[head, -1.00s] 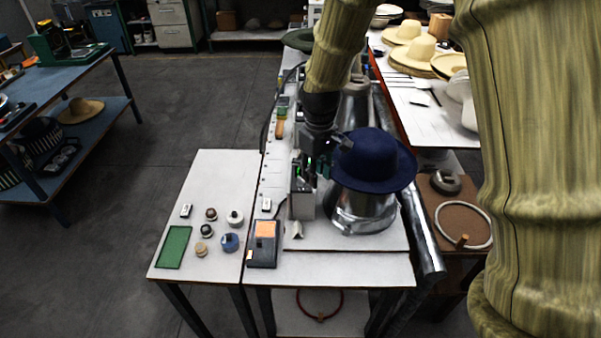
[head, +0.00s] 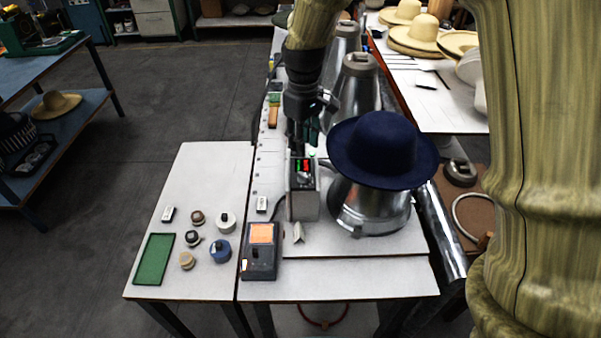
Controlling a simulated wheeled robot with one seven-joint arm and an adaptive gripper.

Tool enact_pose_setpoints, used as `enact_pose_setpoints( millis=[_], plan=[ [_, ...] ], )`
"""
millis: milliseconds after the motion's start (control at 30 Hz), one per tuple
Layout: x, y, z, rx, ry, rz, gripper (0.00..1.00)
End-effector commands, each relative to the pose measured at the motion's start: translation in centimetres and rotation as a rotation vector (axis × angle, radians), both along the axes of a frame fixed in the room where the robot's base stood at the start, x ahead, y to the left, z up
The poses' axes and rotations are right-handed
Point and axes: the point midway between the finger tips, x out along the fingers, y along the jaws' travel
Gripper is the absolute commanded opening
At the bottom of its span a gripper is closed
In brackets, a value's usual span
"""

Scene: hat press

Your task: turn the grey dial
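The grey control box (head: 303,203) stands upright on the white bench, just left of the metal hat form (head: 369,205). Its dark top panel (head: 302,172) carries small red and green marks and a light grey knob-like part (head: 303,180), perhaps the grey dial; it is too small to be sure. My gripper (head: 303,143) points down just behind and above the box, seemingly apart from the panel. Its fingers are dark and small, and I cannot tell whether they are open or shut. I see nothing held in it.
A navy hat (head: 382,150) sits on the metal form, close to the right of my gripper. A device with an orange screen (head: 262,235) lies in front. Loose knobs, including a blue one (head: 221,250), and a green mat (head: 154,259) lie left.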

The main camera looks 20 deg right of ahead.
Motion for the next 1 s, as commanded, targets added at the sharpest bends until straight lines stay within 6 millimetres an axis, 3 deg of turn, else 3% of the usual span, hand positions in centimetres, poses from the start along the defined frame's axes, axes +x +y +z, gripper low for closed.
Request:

·····

* **Problem description**
Omit each picture, then return all of the listing exactly as it stands.

* **Written answer**
[head, -1.00s] 
[head, +0.00s] 
Controlling a simulated wheeled robot with one seven-joint arm and an adaptive gripper.

Tool enact_pose_setpoints, used as `enact_pose_setpoints( millis=[_], plan=[ [_, ...] ], )`
"""
millis: milliseconds after the motion's start (control at 30 Hz), one per tuple
Layout: x, y, z, rx, ry, rz, gripper (0.00..1.00)
End-effector commands, each relative to the pose measured at the motion's start: translation in centimetres and rotation as a rotation vector (axis × angle, radians), both along the axes of a frame fixed in the room where the robot's base stood at the start, x ahead, y to the left, z up
The poses' axes and rotations are right-handed
Point and axes: the point midway between the finger tips, x out along the fingers, y along the jaws' travel
Gripper is the absolute commanded opening
At the bottom of its span a gripper is closed
In brackets, a value's usual span
"""

Scene: hat press

Your task: turn the grey dial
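The grey control box (head: 303,203) stands upright on the white bench, just left of the metal hat form (head: 369,205). Its dark top panel (head: 302,172) carries small red and green marks and a light grey knob-like part (head: 303,180), perhaps the grey dial; it is too small to be sure. My gripper (head: 303,143) points down just behind and above the box, seemingly apart from the panel. Its fingers are dark and small, and I cannot tell whether they are open or shut. I see nothing held in it.
A navy hat (head: 382,150) sits on the metal form, close to the right of my gripper. A device with an orange screen (head: 262,235) lies in front. Loose knobs, including a blue one (head: 221,250), and a green mat (head: 154,259) lie left.

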The main camera looks 20 deg right of ahead.
Motion for the next 1 s, as commanded, targets added at the sharpest bends until straight lines stay within 6 millimetres an axis, 3 deg of turn, else 3% of the usual span, hand positions in centimetres, poses from the start along the defined frame's axes, axes +x +y +z, gripper low for closed.
Request:

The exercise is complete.